The façade looking onto the Small Square has six lines. At the first floor it displays traditional windows and at the ground floor it presents semi-circular embrasures. The building has a three-ridged roof, its crest parallel with the square and displays two eye-shaped skylights.
The interior space is fragmented in cross-arched rooms and ceilings with wooden beams.

Special architectural elements:

- Renaissance style door frame with fluted jambs, a framework with a central name plate dated 1652 and monogrammed MS which is placed in the large hall.

History:

The Catholic Elementary School functioned here between 1862 and 1900.
The building was owned by the Reissenfels, a patriciate family, its last descendent, Georg Andreas von Reissenfels, having donated his entire legacy to the city in 1818 and founded several philanthropic associations.
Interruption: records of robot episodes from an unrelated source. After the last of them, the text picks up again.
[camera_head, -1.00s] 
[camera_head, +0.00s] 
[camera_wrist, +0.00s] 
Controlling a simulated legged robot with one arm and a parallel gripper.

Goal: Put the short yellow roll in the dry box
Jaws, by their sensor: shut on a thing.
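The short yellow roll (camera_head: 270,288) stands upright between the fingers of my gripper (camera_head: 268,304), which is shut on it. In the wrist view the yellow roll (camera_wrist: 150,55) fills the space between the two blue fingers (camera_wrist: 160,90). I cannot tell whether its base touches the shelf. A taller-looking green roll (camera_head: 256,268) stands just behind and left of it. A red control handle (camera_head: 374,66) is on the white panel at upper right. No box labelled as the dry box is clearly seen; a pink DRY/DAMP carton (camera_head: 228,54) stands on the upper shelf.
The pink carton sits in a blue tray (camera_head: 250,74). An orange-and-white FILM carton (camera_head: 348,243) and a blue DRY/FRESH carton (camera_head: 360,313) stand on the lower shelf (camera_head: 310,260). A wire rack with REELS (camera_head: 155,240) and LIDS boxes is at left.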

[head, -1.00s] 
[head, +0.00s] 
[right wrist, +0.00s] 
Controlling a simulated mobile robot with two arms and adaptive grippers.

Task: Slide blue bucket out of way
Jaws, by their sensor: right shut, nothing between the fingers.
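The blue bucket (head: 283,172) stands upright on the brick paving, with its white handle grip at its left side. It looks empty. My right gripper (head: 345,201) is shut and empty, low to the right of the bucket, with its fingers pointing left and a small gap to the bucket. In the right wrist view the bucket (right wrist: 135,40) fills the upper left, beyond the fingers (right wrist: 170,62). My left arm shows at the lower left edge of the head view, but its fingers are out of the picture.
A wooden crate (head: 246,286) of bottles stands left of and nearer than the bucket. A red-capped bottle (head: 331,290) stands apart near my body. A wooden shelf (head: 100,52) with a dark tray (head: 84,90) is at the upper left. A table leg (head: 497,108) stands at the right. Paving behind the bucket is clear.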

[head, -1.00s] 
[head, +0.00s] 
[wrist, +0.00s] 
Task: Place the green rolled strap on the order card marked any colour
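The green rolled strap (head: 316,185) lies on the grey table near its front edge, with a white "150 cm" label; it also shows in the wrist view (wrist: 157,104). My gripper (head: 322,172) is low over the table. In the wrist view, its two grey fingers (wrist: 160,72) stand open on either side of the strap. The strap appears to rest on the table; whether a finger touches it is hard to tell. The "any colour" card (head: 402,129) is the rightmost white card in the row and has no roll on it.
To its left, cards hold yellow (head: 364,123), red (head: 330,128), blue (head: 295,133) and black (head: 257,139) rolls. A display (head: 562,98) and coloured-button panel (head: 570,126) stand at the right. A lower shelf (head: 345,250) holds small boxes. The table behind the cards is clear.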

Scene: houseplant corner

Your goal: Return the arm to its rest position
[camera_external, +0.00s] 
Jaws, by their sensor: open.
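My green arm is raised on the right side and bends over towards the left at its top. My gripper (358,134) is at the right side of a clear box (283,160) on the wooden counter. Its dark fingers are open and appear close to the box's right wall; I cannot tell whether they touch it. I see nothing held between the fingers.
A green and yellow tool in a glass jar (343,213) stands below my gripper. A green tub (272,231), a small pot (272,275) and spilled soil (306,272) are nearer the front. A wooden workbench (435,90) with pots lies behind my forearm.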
One of these associations was the Reissenfels Institute, founded in 1878 and having its offices in this building.
A kinder garden was mentioned to have functioned here during the period between the two world wars.
The arched passageway under the body on the right of the building was inaugurated in 1930 for a greater fluency of traffic.
On the present day space of the restaurant’s terrace there existed commercial spaces which were demolished at the end of the ‘60s of the past century, along with the opening of the “La Turn” Restaurant.